Cet air de tolérance se respire aussi à la périphérie de la ville. Dans un centre de loisirs tout ce qu'il y a de plus banal, du scotch jaune et blanc est en train d'être déployé tout le long d'un terrain habituellement réservé au foot à 5. Le scotch délimite un ovale sur lequel se dispute un sport bien connu des petits veinards qui ont vu Bliss, ce film sucré dans lequel Drew Barrymore pratique le roller derby.

Danielle Leggett, plus connue sous le nom de Dr. Hooligan, est assise en tribunes et regarde défiler les filles en rollers qui investissent le terrain. Une petite troupe d'arbitres discute dans un coin.

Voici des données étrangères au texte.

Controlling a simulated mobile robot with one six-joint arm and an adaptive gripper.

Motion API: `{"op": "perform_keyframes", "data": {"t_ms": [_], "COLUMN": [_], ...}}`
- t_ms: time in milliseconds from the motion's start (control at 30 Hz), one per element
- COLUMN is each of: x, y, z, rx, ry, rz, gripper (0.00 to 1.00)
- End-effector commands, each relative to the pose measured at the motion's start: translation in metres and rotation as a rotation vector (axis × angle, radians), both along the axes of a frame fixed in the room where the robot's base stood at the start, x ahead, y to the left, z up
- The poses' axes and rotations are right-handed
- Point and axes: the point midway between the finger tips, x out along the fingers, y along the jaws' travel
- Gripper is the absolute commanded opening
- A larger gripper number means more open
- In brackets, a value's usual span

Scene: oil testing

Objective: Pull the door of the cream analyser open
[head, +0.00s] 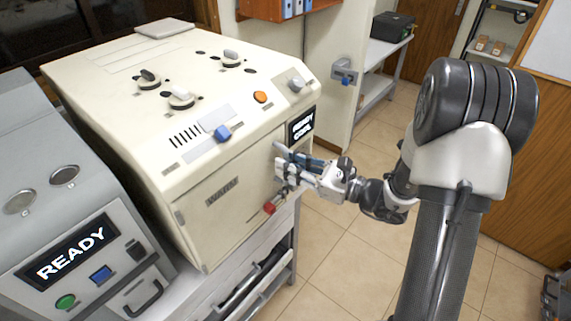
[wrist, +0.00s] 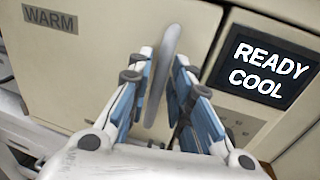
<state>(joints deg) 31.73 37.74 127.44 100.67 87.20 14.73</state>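The cream analyser (head: 135,72) stands on a bench at left centre. Its front door (head: 222,222), with a WARM label, looks shut in the head view; the door also fills the left of the wrist view (wrist: 85,75). A grey upright handle (wrist: 164,75) is at the door's right side. My gripper (head: 284,162) is at this handle. In the wrist view its blue-padded fingers (wrist: 163,75) are drawn in on either side of the handle and look shut on it. The fingers partly hide the handle in the head view.
The analyser's display (wrist: 262,70) reads READY COOL, just right of the handle. A red knob (head: 270,208) sits below my gripper. A grey machine (head: 85,245) showing READY stands at left. Tiled floor (head: 340,265) is clear in front of the bench.

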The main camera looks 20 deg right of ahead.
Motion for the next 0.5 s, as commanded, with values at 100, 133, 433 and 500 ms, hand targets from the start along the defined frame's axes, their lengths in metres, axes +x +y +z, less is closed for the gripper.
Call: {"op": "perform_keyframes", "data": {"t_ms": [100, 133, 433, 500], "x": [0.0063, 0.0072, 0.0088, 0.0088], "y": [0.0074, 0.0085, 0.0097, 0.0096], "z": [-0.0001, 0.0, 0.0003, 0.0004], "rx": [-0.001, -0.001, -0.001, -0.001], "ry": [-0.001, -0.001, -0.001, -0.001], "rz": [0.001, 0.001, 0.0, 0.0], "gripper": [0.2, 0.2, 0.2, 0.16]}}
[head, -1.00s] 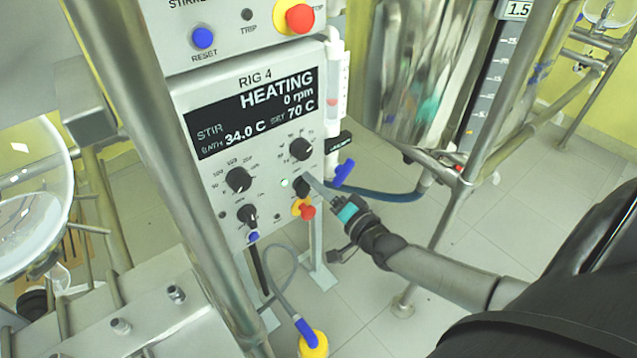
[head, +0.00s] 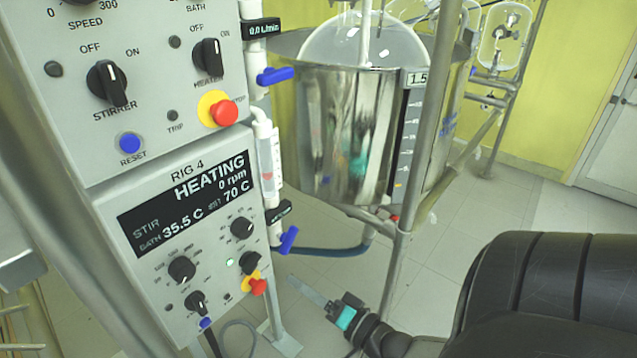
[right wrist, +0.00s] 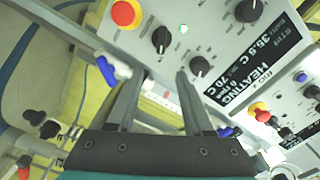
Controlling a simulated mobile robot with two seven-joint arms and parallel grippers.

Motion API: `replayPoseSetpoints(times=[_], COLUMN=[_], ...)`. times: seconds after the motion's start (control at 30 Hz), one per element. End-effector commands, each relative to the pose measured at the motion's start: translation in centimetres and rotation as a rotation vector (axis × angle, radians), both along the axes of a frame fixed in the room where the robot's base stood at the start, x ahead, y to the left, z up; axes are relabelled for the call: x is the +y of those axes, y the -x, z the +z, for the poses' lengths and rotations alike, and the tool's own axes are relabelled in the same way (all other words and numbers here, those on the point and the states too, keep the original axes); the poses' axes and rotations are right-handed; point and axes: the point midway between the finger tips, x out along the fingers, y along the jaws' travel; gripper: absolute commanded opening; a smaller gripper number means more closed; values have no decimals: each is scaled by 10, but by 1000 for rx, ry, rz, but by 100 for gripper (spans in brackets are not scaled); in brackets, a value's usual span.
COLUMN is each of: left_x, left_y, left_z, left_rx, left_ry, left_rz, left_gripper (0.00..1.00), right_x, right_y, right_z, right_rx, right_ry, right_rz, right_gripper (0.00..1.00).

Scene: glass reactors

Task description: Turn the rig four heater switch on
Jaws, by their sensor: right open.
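The rig four panel (head: 150,255) reads HEATING, 0 rpm, bath 35.5 C and set 70 C. Its heater switch (head: 250,262) is the small black knob beside a lit green lamp (head: 229,262) and above a red stop button (head: 258,286). In the right wrist view the knob (right wrist: 161,38) also shows near the lamp (right wrist: 183,28); its fine marks are too small to read. My right gripper (head: 293,280) is open and empty, to the right of the panel and apart from the knob. Its two fingers (right wrist: 160,76) stand apart in the right wrist view. My left gripper is not in view.
A blue valve handle (head: 289,239) sticks out beside the panel. Another control panel (head: 150,60) sits above. A steel vessel (head: 345,140) and frame post (head: 408,180) stand behind. Open floor (head: 480,215) lies to the right.

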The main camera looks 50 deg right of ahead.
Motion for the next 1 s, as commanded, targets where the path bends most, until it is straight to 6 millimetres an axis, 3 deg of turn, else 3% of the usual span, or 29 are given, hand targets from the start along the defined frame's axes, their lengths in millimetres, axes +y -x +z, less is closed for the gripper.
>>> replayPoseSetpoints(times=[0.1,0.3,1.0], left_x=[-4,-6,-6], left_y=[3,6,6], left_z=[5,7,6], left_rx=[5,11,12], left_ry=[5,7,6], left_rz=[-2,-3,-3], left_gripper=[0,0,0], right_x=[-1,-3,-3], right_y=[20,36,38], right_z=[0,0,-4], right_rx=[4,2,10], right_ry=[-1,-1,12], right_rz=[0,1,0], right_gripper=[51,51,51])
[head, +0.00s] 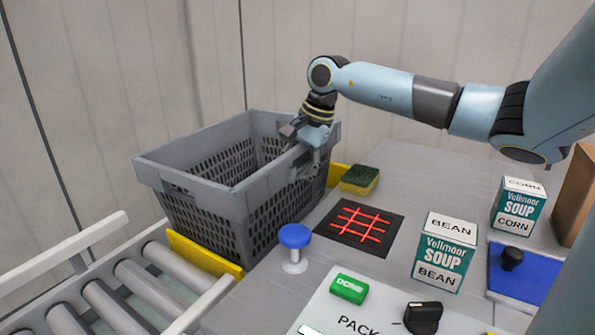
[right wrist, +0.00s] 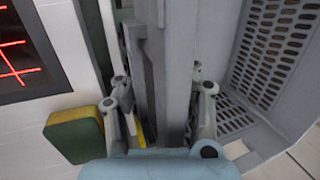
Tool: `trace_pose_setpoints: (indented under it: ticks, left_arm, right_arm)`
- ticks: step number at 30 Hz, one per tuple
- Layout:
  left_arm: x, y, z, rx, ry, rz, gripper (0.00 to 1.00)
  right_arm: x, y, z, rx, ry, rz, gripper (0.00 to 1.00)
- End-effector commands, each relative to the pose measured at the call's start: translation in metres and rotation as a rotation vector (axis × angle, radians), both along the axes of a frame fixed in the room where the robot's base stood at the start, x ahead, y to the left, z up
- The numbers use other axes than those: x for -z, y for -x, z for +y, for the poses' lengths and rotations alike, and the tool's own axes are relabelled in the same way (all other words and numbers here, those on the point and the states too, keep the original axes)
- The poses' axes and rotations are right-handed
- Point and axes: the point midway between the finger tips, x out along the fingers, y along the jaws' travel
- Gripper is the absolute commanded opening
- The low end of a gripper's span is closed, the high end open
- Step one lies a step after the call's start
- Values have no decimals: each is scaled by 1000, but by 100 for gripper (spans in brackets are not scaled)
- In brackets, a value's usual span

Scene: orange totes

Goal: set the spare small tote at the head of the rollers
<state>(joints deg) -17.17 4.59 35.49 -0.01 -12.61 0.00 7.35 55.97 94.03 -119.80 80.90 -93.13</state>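A grey plastic tote (head: 170,177) with slotted walls stands at the left, beside the upper end of the rollers and next to a yellow strip (head: 203,252). It looks empty, though part of its floor is hidden. My right gripper (head: 305,150) is at the tote's right rim, with a finger on either side of the wall. In the right wrist view the tote's wall (right wrist: 178,100) runs between the two fingers (right wrist: 168,125). A gap shows beside the left finger, so the gripper looks open around the wall. My left gripper is not in view.
The rollers (head: 120,300) run along the lower left beside a pale rail (head: 60,257). Soup boxes (head: 445,250) stand farther right.

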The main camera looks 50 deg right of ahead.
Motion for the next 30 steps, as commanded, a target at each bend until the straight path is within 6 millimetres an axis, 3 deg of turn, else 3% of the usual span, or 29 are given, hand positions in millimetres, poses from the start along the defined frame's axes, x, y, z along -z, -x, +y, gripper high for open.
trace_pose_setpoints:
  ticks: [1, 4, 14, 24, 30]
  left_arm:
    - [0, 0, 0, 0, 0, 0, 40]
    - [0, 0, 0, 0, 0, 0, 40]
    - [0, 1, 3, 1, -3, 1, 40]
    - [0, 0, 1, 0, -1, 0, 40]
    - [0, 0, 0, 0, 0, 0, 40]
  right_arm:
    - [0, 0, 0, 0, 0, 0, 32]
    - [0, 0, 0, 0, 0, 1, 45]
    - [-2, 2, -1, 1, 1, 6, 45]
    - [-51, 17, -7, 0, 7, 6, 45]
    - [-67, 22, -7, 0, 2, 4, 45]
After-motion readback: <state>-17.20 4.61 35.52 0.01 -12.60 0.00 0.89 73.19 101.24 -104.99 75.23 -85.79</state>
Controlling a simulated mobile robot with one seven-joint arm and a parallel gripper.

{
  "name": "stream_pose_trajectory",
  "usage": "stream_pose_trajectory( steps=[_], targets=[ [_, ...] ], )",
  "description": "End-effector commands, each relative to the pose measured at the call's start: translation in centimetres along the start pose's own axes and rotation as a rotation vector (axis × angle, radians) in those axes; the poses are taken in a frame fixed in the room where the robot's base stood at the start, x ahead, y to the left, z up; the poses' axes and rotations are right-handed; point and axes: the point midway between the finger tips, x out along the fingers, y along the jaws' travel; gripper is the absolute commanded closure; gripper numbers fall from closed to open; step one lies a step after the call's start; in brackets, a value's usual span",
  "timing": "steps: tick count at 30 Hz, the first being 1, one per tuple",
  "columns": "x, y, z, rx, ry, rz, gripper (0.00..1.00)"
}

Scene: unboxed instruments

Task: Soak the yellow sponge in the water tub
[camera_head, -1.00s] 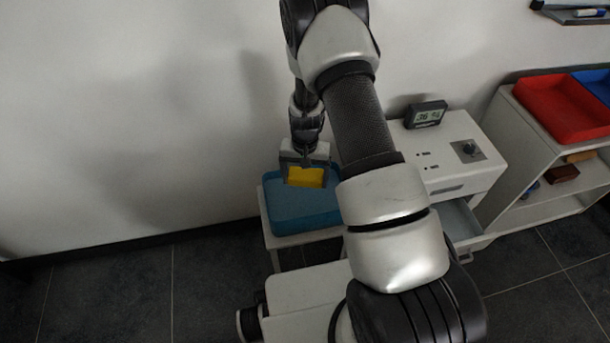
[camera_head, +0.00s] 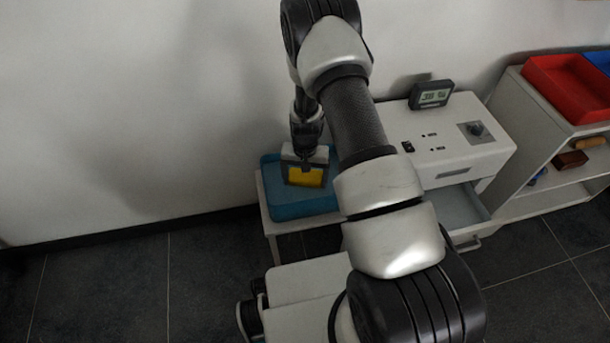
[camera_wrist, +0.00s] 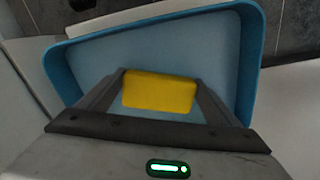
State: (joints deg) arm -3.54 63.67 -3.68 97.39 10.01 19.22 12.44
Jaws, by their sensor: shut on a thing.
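The yellow sponge (camera_head: 305,177) is held between the two fingers of my gripper (camera_head: 304,180). In the wrist view the sponge (camera_wrist: 160,92) sits between the fingertips (camera_wrist: 160,95), over the tub's pale blue inside. The blue water tub (camera_head: 290,209) stands on a small white stand left of my arm. Its rim (camera_wrist: 245,65) also shows in the wrist view. The sponge is inside the tub's outline. I cannot tell whether it touches the water or the tub floor.
A white cabinet (camera_head: 455,143) with an open drawer (camera_head: 462,207) and a small digital display (camera_head: 431,94) stands right of my arm. Further right is a white shelf (camera_head: 530,117) with a red tray (camera_head: 562,88). The wall is close behind the tub.

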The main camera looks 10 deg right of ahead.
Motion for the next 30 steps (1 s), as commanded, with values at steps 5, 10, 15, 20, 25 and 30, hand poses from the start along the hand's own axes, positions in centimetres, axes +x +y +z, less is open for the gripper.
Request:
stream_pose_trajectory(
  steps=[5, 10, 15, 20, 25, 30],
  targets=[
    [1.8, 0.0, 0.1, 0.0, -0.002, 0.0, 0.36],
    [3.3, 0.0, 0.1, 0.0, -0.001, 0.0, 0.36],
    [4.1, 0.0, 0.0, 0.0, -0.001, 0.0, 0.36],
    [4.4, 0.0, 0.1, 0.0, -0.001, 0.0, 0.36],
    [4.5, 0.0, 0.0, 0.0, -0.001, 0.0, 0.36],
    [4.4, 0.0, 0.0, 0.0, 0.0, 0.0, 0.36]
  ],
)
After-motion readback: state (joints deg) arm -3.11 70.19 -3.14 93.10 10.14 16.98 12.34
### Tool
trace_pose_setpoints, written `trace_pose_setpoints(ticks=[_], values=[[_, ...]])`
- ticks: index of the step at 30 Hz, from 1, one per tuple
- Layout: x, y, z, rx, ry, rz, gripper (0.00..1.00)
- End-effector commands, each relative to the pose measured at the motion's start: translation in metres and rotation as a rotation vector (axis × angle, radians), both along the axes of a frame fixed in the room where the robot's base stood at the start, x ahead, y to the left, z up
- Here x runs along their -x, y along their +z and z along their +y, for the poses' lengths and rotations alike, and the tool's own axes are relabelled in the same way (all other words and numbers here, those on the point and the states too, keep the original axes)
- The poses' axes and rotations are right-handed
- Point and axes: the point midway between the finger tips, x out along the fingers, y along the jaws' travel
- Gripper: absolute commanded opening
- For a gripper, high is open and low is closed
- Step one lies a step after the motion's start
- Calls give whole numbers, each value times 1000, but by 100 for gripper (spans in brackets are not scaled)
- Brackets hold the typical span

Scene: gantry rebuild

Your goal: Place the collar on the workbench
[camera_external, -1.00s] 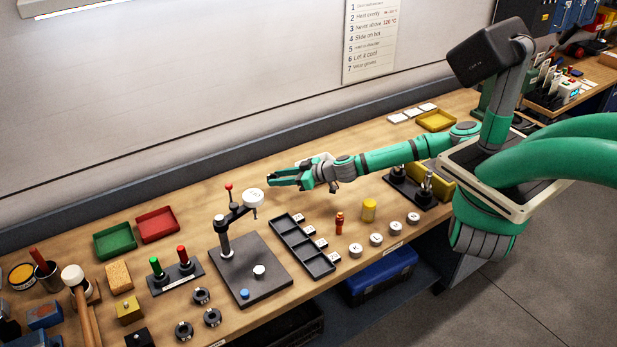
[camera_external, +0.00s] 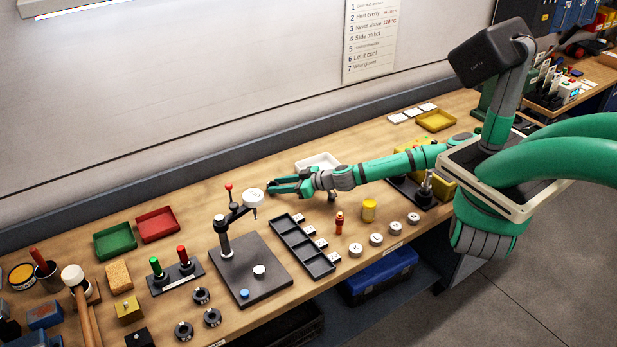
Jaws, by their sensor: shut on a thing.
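My gripper (camera_external: 272,189) is over the back middle of the workbench (camera_external: 200,195), just behind the post with the white disc (camera_external: 253,195). Its fingers point left and are shut on something small, which I take to be the collar; the fingers mostly hide it. I cannot tell whether it touches the bench top. Dark metal rings (camera_external: 201,296) that look like collars stand apart near the front edge.
A dark plate (camera_external: 262,268) with an upright post and a black sectioned tray (camera_external: 303,248) are in front of my gripper. A red tray (camera_external: 157,224) and a green tray (camera_external: 114,241) lie left. A white tray (camera_external: 318,161) is behind my wrist. Bare bench lies left of my fingers.

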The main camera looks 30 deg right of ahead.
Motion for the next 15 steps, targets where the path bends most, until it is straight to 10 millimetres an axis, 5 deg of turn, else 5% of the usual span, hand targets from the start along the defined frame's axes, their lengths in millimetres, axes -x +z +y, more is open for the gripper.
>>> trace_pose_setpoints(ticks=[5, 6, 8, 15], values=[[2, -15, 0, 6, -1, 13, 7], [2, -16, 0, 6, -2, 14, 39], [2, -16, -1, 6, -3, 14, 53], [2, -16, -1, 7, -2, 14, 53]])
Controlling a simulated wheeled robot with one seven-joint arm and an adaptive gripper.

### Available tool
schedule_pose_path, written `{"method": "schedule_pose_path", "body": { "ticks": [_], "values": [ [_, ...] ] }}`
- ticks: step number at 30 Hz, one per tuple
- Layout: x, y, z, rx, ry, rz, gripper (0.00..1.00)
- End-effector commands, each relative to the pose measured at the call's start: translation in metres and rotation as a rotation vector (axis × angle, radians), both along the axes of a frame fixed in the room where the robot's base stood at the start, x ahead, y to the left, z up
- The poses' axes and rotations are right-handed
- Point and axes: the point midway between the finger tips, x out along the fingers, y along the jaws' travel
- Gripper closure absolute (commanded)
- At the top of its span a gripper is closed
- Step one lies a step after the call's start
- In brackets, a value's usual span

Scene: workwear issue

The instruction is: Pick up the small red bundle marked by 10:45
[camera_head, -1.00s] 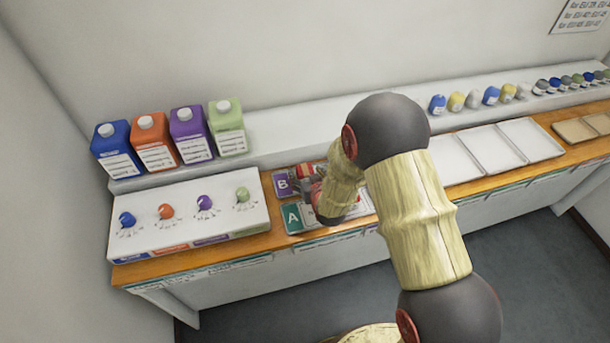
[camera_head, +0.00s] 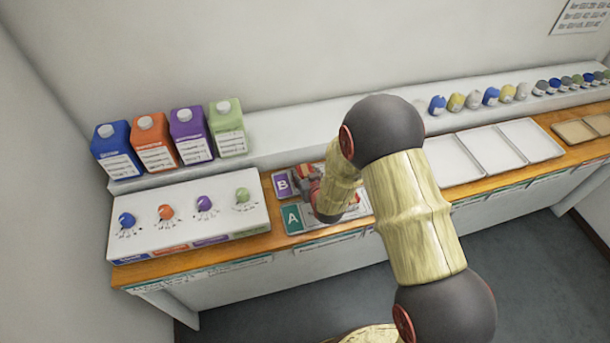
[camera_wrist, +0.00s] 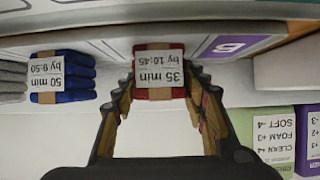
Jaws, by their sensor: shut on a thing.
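The small red bundle (camera_wrist: 160,94), with a white label reading "35 min by 10:45", sits between the fingertips of my gripper (camera_wrist: 161,84) in the wrist view, where writing appears upside down. The fingers are shut on its two sides. In the head view my arm hides most of the gripper and bundle, above the boards marked A (camera_head: 292,218) and B (camera_head: 282,185). I cannot tell whether the bundle touches the surface below. A blue folded bundle (camera_wrist: 82,80) labelled "50 min by 9:50" lies apart from it, to the left in the wrist view.
A grey bundle (camera_wrist: 12,80) is at the wrist view's left edge. Left of the boards is a white dispenser box (camera_head: 180,222) with coloured knobs, below several coloured cartons (camera_head: 157,143). White trays (camera_head: 487,156) lie to the right. A shelf (camera_head: 300,120) runs behind.

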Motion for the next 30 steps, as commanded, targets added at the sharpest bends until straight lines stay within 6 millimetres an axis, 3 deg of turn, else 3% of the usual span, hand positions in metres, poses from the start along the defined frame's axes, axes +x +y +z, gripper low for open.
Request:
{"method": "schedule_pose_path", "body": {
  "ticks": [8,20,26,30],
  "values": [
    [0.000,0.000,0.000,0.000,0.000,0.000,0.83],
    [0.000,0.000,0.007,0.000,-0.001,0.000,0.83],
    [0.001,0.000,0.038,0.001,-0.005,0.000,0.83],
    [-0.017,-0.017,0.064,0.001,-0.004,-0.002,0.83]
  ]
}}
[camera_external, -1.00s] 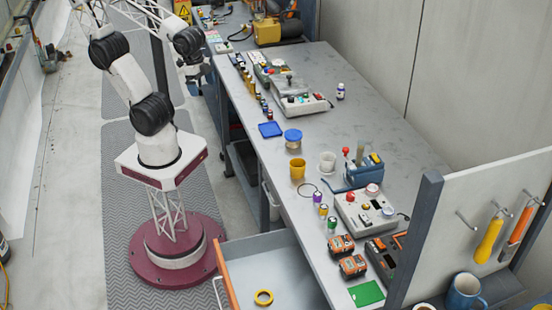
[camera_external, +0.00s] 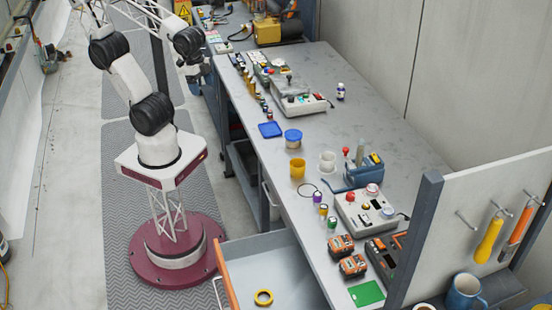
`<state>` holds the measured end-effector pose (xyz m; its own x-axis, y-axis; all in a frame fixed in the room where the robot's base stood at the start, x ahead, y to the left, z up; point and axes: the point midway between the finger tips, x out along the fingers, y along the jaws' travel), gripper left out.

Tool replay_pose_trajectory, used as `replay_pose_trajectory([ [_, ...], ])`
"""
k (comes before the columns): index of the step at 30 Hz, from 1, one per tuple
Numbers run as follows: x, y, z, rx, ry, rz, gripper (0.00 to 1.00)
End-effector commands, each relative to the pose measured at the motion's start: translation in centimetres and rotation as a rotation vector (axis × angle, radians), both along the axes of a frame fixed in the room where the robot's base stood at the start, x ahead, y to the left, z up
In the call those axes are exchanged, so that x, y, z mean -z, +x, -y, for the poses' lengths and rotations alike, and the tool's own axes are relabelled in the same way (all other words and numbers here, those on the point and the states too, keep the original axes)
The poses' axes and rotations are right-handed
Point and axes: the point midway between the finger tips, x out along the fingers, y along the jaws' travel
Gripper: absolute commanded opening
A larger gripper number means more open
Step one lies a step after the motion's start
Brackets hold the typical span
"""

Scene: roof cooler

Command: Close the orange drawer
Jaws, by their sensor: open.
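The orange drawer (camera_external: 227,271) is pulled out from under the near end of the workbench. Its front edge is orange, its inside is pale, and a light handle (camera_external: 217,291) shows on its outer face. The lower part of the drawer is cut off by the frame. My gripper (camera_external: 196,82) is open and small in view at the top, beside the bench's far left edge, well away from the drawer. I see nothing between its fingers.
The grey workbench (camera_external: 260,150) holds a yellow cup (camera_external: 297,169), a blue lid (camera_external: 270,129), control boxes (camera_external: 364,212), orange-black batteries (camera_external: 341,246) and a green card (camera_external: 366,293). A tool panel (camera_external: 480,220) stands at the near right. The floor mat left of the drawer is clear.

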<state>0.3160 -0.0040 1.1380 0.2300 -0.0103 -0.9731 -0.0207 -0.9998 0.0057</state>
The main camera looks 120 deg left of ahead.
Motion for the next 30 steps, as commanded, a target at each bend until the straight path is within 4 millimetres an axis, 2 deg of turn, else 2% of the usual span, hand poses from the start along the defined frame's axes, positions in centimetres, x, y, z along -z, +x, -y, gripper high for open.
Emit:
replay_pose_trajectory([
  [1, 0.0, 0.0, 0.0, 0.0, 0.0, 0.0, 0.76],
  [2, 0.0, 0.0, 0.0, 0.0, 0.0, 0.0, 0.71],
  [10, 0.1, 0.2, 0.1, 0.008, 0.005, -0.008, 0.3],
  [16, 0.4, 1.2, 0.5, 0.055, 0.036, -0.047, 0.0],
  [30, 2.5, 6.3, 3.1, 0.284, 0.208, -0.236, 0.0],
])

Les enceintes crachent du Muse, inexplicablement. « La Ligue a été créée il y a 5 ans, le jour de la Saint-Valentin, dans un pub de Brighton par des filles qui ne faisaient pas vraiment de sport mais qui venaient de découvrir le roller derby, raconte-t-elle. Elles ont mis une petite annonce dans un journal local, et ont été contactées par plein de filles qui ne s'intéressaient pas aux autres sports. Ça s'est fait un peu à l'arrache. »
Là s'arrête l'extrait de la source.